↓↓↓

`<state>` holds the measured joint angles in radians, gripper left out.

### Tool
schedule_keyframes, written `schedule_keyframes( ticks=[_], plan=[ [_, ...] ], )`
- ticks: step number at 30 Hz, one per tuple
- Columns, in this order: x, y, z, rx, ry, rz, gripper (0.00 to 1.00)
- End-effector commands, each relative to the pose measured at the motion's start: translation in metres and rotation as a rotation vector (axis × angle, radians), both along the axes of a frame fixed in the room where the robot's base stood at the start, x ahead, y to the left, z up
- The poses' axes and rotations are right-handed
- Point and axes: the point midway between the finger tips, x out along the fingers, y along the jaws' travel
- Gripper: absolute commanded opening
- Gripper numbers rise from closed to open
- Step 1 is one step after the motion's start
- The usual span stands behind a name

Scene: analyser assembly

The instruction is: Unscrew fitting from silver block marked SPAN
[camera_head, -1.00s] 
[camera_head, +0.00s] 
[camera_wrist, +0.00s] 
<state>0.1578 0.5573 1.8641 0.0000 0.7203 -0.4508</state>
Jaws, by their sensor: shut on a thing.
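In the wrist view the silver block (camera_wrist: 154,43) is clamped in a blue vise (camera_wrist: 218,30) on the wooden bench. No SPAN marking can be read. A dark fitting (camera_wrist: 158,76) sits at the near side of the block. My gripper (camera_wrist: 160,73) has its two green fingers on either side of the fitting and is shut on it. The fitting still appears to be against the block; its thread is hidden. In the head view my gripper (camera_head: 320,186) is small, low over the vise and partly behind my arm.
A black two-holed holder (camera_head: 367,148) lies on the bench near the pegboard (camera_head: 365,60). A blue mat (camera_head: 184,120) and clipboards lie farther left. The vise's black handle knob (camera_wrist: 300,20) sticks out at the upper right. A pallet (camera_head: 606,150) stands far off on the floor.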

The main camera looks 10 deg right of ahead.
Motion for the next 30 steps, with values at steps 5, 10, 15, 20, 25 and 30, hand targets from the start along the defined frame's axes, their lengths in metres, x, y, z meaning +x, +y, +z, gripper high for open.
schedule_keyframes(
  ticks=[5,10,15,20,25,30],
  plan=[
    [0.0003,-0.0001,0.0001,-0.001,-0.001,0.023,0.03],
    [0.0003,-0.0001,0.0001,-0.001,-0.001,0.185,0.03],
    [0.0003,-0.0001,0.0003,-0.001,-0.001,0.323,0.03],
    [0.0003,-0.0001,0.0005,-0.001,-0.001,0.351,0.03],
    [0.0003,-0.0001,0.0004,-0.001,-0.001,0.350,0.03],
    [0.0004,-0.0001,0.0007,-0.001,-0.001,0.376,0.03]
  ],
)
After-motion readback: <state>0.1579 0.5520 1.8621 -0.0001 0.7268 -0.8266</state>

↑↑↑

**Short problem:** Scan the listing above for the word "radians" and copy every line that holds it.

**Correct answer:**
`<state>` holds the measured joint angles in radians, gripper left out.
- End-effector commands, each relative to the pose measured at the motion's start: translation in metres and rotation as a rotation vector (axis × angle, radians), both along the axes of a frame fixed in the room where the robot's base stood at the start, x ahead, y to the left, z up

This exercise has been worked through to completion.